For the data below, report the number of lines that contain the string "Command" and nothing else.

[Stored data entries]

▶

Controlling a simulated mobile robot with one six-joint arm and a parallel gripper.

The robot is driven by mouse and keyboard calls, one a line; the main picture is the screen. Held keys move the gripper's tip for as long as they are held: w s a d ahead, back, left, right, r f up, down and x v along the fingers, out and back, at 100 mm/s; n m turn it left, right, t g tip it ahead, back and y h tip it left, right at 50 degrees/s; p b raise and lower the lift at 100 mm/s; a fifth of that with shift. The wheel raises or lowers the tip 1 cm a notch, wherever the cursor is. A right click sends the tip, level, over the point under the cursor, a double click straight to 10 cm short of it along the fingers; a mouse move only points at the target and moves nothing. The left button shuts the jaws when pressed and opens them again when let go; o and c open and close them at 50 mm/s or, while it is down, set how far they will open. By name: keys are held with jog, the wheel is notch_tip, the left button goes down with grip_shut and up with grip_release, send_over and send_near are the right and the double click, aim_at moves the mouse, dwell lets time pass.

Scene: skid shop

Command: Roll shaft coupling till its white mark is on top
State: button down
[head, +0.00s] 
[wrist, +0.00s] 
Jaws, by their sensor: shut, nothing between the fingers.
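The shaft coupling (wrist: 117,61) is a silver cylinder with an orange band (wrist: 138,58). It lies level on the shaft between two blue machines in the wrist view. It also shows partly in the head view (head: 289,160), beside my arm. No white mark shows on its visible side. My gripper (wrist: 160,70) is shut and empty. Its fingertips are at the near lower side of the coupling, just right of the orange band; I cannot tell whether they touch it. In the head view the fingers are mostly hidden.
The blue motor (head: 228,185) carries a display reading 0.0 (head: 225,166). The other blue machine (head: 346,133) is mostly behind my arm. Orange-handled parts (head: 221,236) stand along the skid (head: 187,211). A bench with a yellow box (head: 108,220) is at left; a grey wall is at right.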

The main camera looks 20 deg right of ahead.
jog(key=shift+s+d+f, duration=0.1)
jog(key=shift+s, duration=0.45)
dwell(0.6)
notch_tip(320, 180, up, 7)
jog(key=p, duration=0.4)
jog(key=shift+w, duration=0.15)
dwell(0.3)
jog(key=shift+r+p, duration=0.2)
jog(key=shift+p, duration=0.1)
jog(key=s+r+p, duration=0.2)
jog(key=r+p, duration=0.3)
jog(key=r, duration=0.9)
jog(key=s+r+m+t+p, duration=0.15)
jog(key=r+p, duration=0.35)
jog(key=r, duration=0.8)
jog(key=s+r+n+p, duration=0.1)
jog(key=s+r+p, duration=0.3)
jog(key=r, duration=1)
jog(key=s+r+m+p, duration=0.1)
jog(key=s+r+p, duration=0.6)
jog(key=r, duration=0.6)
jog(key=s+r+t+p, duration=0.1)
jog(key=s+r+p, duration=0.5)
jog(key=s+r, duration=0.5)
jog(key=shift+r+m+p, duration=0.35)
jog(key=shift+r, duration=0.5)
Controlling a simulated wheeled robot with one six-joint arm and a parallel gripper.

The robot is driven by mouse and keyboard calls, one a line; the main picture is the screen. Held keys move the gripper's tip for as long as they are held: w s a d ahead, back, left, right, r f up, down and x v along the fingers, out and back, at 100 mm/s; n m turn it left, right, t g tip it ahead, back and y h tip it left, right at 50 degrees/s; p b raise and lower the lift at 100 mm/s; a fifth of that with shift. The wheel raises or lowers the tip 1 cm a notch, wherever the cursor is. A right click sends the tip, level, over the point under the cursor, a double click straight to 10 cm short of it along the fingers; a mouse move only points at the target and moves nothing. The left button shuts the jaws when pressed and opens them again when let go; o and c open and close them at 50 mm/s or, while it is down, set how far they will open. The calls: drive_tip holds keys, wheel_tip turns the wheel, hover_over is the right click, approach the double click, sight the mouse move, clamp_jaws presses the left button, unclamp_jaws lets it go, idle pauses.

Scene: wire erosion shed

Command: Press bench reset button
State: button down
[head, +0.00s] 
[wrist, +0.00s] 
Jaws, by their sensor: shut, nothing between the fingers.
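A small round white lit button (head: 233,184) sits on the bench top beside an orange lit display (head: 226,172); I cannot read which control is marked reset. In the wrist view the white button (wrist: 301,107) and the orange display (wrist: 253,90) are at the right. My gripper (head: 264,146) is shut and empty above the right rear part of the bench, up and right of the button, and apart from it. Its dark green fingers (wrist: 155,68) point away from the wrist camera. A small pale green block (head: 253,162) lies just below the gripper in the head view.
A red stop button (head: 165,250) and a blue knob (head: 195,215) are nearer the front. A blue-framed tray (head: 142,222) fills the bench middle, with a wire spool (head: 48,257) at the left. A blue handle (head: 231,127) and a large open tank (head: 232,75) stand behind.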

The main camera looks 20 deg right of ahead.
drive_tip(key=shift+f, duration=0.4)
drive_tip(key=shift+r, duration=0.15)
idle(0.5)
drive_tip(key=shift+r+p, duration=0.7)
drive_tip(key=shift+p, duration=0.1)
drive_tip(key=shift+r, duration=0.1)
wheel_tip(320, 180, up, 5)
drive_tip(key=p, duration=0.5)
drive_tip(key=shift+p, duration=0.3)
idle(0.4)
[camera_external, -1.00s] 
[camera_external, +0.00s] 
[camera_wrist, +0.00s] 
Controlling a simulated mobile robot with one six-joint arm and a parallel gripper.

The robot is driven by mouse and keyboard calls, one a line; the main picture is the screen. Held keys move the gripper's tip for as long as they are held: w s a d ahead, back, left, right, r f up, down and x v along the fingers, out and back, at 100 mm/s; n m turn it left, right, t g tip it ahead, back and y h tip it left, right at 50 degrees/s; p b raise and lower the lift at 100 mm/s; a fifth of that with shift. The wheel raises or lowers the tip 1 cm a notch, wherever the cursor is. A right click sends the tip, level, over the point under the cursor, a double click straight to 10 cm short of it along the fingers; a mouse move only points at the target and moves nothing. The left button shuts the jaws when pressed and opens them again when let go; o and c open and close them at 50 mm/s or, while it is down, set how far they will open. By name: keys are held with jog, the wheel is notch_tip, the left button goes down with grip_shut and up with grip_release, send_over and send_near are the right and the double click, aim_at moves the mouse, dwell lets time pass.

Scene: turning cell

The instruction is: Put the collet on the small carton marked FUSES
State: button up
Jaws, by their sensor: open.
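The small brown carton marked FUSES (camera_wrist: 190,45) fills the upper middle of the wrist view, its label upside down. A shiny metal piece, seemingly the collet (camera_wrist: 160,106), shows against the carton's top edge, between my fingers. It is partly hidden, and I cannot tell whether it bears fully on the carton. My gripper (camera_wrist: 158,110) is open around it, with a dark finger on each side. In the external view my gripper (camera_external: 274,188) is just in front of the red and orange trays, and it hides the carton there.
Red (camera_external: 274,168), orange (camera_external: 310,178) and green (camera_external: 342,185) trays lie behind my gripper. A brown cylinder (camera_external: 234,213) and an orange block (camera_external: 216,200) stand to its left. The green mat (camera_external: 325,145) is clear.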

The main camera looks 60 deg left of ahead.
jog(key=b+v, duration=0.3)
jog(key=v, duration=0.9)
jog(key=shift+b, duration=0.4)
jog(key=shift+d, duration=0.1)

◀

▶ **Correct response**
2